Les enjeux sont clairs : savoir se faire comprendre rapidement, maîtriser un message cohérent et structurer une offre qui fonctionne au-delà des frontières. Lorsque cette démarche est anticipée, l’international n’est plus un horizon, mais une composante quotidienne de la stratégie produit-marché.
Le moment le plus intense de la soirée n’était pas dans les slides. Il était sur scène. Lorsque Clément Gass, président de l’association Vue du Cœur, a pris la parole, la salle s’est tue. Non-voyant, il a bouclé les 20 km de Paris en 1 h 38 min 09 s, sans assistance (et également recordman du monde de marathon chez les non-voyants). Il n’a pas parlé de conformité RGAA, ni de budgets. Il a parlé d’humain.
« Le message, c’est que vous avez la capacité de changer la vie de millions de personnes. Ce n’est pas seulement gagner deux heures dans une journée. C’est passer de “je suis mendiant” à “j’ai une place dans la société”. »
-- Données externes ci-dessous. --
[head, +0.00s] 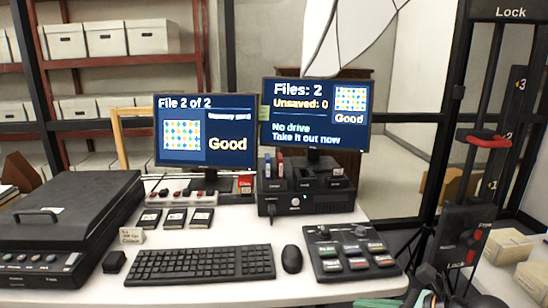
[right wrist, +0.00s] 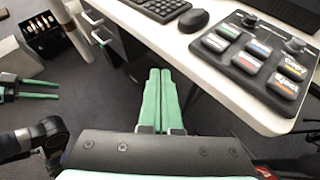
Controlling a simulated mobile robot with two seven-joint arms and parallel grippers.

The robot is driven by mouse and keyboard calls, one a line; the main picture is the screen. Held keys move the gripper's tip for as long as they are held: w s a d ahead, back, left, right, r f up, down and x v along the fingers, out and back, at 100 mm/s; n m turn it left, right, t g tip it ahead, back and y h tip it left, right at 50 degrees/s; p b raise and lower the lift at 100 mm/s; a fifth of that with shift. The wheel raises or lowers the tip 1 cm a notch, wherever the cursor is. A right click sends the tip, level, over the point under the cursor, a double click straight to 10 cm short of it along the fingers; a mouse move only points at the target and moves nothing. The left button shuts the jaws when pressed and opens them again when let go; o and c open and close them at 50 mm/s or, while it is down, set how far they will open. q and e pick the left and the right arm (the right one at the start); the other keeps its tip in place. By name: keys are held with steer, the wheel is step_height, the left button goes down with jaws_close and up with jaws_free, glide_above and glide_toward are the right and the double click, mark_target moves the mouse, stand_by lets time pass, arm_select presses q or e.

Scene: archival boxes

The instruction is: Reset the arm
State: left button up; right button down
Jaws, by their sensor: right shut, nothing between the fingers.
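My right gripper (right wrist: 160,100) is shut and empty. Its two green fingers lie together in the right wrist view, beside the table's front edge and below the keyboard and mouse. In the head view only a part of this gripper (head: 380,302) shows, at the bottom edge right of centre. My left gripper (right wrist: 38,90) shows at the left edge of the right wrist view, its two green fingers a little apart with nothing between them. It is not visible in the head view.
The white table (head: 225,291) holds a black scanner (head: 75,205), keyboard (head: 200,264), mouse (head: 291,259), button panel (head: 350,252), several drives and two monitors (head: 208,130). A black lever stand (head: 465,235) rises at right. Under the table, a drawer cabinet (right wrist: 110,45) stands near dark floor.

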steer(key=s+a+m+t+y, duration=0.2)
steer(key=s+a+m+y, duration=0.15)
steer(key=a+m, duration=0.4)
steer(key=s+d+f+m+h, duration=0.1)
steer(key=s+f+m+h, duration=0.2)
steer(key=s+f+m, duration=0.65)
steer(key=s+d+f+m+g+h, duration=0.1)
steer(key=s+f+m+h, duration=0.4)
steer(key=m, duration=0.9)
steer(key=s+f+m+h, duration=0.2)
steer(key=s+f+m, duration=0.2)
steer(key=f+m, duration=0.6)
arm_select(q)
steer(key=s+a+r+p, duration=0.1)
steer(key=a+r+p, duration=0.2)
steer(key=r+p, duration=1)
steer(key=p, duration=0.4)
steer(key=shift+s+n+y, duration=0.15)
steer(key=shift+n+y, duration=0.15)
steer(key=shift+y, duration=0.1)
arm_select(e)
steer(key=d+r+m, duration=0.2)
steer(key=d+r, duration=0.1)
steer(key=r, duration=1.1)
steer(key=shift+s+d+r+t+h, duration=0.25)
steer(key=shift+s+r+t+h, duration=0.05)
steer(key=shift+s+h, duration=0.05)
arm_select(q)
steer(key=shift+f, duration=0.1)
Difficile de faire plus clair.
Et pendant ce même tempo, on apprend que 60 % des éditeurs français n’ont toujours pas engagé d’audit d’accessibilité. Dans un univers où l’on parle d’agents IA, de souveraineté numérique, de deep learning, comment peut-on encore laisser des millions de personnes sur le seuil ? Incapables d’utiliser un site, un logiciel ou un service essentiel.
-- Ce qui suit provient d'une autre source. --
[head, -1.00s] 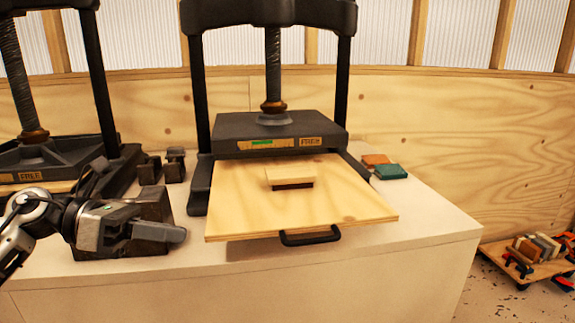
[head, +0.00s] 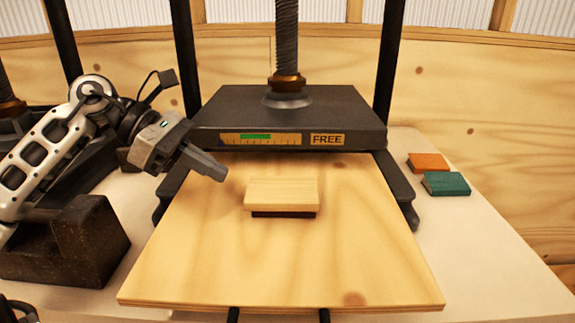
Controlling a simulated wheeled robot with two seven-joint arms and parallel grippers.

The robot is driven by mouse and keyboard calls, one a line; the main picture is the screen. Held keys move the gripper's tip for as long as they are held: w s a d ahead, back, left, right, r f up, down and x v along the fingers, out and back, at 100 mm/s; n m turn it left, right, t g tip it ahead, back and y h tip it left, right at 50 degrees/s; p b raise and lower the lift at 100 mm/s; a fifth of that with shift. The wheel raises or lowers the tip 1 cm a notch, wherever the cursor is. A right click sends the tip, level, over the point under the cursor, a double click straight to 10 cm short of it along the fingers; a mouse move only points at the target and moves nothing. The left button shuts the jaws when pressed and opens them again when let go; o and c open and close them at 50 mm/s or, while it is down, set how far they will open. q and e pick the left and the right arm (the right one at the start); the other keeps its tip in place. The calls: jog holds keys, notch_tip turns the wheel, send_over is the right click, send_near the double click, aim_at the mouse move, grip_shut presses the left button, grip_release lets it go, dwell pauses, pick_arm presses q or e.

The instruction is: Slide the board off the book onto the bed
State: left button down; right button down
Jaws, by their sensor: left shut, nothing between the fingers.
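A pale wooden board (head: 281,192) lies flat on top of a dark book (head: 284,214), whose front edge shows beneath it. Both rest near the middle of the large plywood bed (head: 360,270), in front of the press plate. My left gripper (head: 222,175) is shut and empty. It hangs just left of and slightly behind the board, apart from it, with its fingertips pointing down to the right over the bed. My right gripper is not in view.
The press's dark plate (head: 290,112), with a green gauge and a "FREE" label, is raised behind the board. Orange (head: 429,162) and teal (head: 446,184) books lie on the white table at right. A dark metal block (head: 70,245) stands at left. The bed's front half is clear.

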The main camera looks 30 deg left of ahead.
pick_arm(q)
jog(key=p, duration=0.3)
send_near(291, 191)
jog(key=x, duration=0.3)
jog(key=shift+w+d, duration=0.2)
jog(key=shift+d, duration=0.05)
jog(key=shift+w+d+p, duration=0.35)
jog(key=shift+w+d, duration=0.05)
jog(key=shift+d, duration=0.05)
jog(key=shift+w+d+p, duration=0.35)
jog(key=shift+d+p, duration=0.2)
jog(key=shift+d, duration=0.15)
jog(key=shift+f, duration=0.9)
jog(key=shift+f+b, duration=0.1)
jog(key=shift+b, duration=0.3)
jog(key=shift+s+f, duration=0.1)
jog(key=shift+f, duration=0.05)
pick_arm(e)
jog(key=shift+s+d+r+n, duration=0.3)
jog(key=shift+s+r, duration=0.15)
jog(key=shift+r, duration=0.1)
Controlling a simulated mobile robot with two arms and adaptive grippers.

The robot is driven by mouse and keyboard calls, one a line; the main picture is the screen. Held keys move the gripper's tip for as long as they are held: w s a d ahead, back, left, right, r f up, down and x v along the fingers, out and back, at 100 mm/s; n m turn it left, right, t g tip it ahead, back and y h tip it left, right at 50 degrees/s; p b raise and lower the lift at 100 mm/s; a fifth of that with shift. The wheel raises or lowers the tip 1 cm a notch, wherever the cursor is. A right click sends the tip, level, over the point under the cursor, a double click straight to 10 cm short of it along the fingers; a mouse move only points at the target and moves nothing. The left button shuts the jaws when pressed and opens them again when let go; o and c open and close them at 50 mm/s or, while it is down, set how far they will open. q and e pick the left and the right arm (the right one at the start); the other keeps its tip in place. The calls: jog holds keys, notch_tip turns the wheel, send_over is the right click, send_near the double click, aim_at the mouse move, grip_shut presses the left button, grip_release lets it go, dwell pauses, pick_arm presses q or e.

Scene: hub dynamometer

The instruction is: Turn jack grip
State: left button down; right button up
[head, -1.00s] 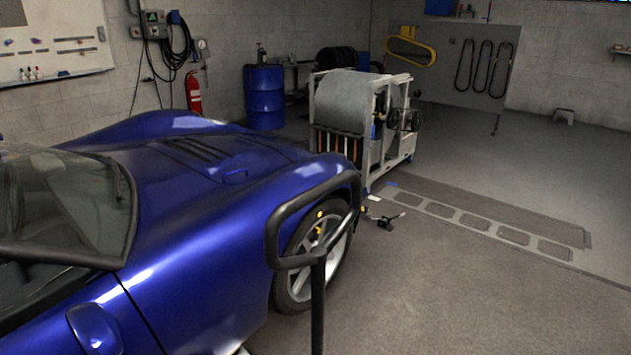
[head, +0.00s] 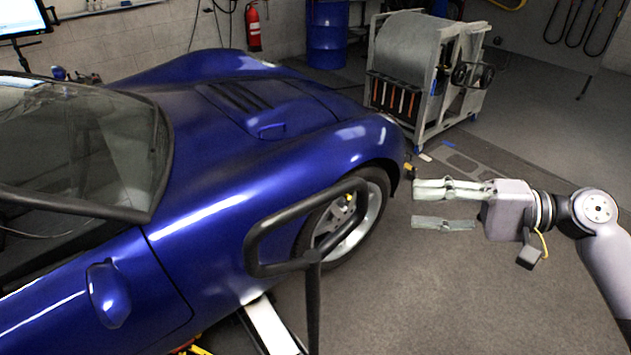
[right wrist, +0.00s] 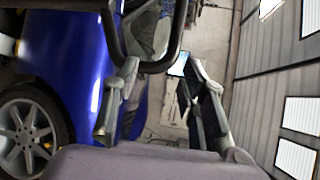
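The jack grip (head: 255,238) is a black tubular loop handle on an upright black post. It stands beside the front wheel of the blue car in the head view. In the right wrist view the black grip bar (right wrist: 156,66) crosses the top, just beyond the fingertips. My right gripper (head: 415,205) comes in from the right, with its two fingers apart and nothing between them. It is to the right of the grip, level and clear of it. In the right wrist view its open fingers (right wrist: 158,70) point toward the bar. My left gripper is not seen.
The blue car (head: 215,190) fills the left side, close behind the grip. A white jack arm (head: 270,325) lies low by the car. A wheeled grey machine (head: 415,75) and a blue drum (head: 327,35) stand at the back. The floor on the right is clear.

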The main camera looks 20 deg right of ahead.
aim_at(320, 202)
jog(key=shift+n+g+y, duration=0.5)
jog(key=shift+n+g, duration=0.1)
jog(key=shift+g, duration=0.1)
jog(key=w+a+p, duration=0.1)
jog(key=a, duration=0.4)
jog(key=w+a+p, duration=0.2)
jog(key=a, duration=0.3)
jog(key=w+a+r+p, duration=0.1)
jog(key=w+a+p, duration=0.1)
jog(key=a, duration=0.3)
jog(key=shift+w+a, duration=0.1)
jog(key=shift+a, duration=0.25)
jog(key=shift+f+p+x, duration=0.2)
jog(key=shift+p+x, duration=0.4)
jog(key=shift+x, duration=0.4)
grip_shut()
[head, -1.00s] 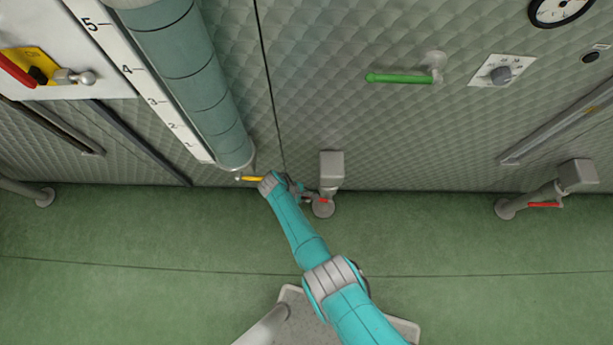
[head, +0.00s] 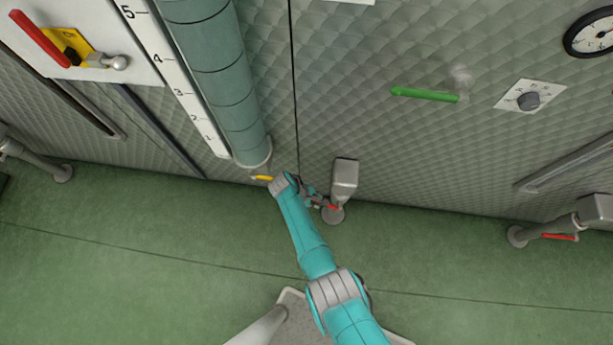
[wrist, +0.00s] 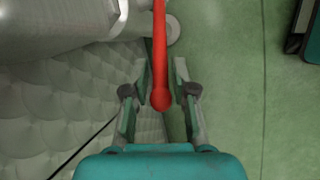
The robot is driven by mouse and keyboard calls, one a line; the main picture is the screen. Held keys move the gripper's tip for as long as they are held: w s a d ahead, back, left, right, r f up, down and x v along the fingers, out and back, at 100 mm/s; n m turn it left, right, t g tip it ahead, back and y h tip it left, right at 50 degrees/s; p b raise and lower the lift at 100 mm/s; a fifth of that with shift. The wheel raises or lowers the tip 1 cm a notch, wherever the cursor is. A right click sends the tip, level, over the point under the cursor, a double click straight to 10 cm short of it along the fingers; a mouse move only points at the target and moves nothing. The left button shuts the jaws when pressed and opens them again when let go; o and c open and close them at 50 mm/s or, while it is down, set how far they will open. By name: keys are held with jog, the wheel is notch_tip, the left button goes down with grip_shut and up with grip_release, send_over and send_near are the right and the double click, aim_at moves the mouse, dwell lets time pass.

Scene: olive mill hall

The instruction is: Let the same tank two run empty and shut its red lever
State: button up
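A red lever (wrist: 160,60) with a rounded end runs between the two fingers of my gripper (wrist: 160,66) in the wrist view. The fingers stand apart with a gap on each side of the lever, so my gripper is open around it. In the head view my gripper (head: 314,198) is low by the quilted tank wall (head: 400,150), at the red lever (head: 333,207) below a grey box-shaped outlet (head: 345,178). My arm and gripper partly hide the lever there. No tank number is readable, and no liquid shows at the outlet.
A yellow handle (head: 262,178) sits under the teal level tube (head: 220,80), close to my wrist. A green handle (head: 425,95) and a dial (head: 529,101) are higher on the wall. Another red lever (head: 560,237) is at right. Green floor (head: 120,260) is clear at left.

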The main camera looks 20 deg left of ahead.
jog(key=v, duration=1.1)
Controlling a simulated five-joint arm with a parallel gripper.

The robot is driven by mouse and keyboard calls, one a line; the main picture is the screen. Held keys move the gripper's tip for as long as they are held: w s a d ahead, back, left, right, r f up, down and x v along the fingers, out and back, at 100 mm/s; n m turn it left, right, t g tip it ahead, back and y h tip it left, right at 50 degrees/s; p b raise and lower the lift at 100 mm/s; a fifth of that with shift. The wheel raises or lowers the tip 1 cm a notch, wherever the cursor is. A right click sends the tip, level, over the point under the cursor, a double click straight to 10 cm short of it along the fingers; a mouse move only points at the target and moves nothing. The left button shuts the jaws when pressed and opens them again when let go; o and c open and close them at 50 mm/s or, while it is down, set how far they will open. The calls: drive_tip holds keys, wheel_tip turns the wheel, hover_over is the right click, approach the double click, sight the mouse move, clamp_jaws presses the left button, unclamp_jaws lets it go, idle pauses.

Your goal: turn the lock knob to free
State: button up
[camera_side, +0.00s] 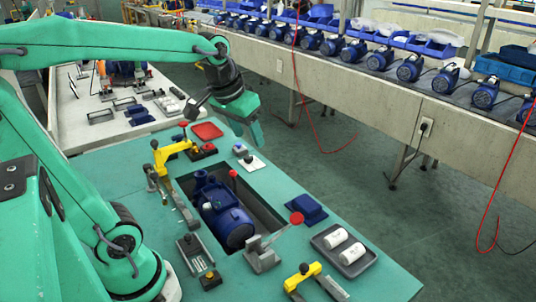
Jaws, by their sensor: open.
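My gripper (249,124) is open and empty, with green fingers, above the far end of the green table. Below it on the table is a white plate (254,166) with a small dark knob (248,159) on it. This may be the lock knob, but it is too small to tell which way it is turned. The gripper is apart from it. A red knob on a stem (233,173) stands near the blue pump (226,222), which sits in a dark recess in the table.
A yellow-handled clamp (172,152) and a red tray (206,131) stand at the far left. A red-ended lever (296,218) rises beside the recess. A grey tray (343,262) with two white cylinders and another yellow clamp (303,277) are at the front right.

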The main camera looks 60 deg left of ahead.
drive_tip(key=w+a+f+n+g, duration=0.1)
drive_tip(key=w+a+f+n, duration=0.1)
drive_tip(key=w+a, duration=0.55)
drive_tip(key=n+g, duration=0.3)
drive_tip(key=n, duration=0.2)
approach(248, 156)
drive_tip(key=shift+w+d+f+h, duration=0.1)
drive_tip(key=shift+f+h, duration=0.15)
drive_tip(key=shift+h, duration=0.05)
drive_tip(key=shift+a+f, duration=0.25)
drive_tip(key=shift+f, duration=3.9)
L’accessibilité n’est pas une contrainte réglementaire. C’est une responsabilité. C’est peut-être même la pierre angulaire d’un numérique juste, utile et humain. Et pour toutes les entreprises du secteur, ce sujet ne peut plus rester en bas de la pile.
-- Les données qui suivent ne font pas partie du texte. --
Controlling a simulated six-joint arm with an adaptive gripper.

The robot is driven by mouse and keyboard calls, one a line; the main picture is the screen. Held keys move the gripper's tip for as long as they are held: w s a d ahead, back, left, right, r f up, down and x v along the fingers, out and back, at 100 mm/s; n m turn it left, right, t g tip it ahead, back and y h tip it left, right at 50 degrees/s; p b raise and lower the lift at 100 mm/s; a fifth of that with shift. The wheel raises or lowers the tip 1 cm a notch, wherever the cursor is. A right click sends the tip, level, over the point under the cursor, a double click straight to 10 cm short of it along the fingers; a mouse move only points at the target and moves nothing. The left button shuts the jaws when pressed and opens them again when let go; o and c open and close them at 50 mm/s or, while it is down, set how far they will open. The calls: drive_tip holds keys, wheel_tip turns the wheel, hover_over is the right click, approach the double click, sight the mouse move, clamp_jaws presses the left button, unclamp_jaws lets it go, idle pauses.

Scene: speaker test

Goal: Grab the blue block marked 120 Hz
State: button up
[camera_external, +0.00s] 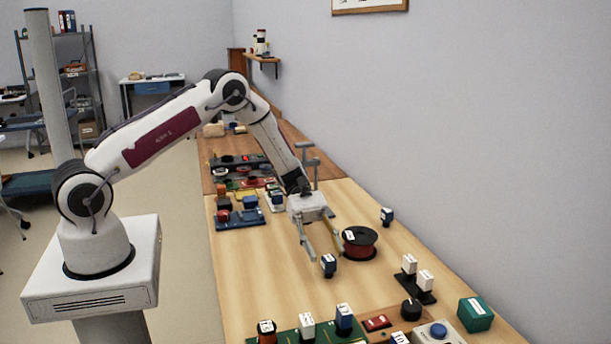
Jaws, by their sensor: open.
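My gripper (323,252) is open and points down over the wooden table. A small dark-blue block (328,267) with a white label on top stands at its fingertips. I cannot tell whether the fingers are around it or just above it. Another dark-blue block (387,217) with a white top stands alone near the wall. A third blue block (344,321) with a white top stands on the green board at the front. The labels are too small to read, so I cannot tell which one is marked 120 Hz.
A dark red spool (359,243) stands close to the right of my gripper. White blocks on a black holder (416,291), a green box (475,314) and a green board (290,338) are nearer the camera. The table (262,276) is clear left of my gripper.

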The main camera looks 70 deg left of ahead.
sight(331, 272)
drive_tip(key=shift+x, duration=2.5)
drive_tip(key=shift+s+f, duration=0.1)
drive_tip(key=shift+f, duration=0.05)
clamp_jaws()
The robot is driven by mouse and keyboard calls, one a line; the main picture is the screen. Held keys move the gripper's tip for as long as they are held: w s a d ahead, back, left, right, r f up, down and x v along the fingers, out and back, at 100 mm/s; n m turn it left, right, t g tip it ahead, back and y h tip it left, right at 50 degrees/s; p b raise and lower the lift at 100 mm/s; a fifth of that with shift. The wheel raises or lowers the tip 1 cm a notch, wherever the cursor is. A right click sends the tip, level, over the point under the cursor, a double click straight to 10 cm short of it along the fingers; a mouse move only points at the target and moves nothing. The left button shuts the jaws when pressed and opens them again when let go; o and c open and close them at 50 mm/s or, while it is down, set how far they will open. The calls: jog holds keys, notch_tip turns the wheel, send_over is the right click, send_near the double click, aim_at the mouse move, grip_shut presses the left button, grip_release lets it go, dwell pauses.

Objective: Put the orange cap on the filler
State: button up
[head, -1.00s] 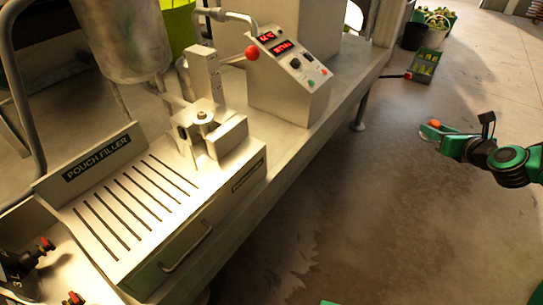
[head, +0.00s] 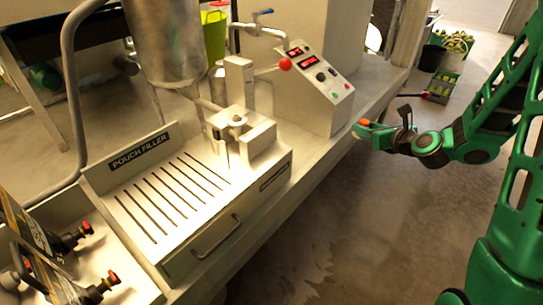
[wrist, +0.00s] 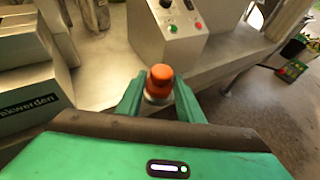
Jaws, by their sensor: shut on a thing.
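My gripper (wrist: 160,100) is shut on the orange cap (wrist: 160,78), which stands between the green fingertips in the wrist view; a pale ring shows under it. In the head view my gripper (head: 368,130) is at the right, off the bench's front edge, with the orange cap (head: 364,122) small at its tip. The pouch filler (head: 150,190) is a metal unit with a slotted top at left-centre of the head view. Its upright block and clamp (head: 262,133) hold a small round spout-like part (head: 237,121). My gripper is well to the right of that clamp, apart from it.
A control box (head: 318,95) with red displays and buttons stands behind the clamp, beside a red ball knob (head: 285,64). A steel hopper (head: 165,40) hangs over the filler. Pouches with red-capped spouts (head: 85,228) lie front left. Open floor (head: 350,240) lies before the bench.

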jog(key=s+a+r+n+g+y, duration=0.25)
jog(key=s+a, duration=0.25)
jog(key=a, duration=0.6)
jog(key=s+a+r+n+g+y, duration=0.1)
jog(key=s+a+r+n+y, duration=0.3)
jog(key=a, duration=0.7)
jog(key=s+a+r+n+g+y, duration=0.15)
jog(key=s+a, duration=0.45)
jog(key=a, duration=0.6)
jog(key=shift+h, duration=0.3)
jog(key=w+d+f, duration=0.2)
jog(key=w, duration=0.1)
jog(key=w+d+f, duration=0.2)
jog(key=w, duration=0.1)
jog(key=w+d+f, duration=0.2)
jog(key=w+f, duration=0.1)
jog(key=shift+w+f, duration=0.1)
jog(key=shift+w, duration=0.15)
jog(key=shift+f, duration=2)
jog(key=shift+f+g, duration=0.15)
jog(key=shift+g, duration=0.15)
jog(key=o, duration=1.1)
Ce que je retiens du TOP250 2025, ce n’est pas la course technologique. C’est la transformation culturelle. Les éditeurs qui réussiront ne seront pas forcément les plus rapides ou les mieux financés. Ce seront ceux qui sauront incarner leur vision, penser global dès le premier jour et inclure réellement leurs utilisateurs dans la conception de leurs produits. Parce qu’au fond, l’innovation n’a de sens que si elle explique, touche, rassemble et transforme.
Et cette année, à la lecture du panorama comme à l’écoute des intervenants, j’ai la conviction que notre écosystème français va dans cette direction. Le logiciel français grandit. Et surtout, il s’humanise.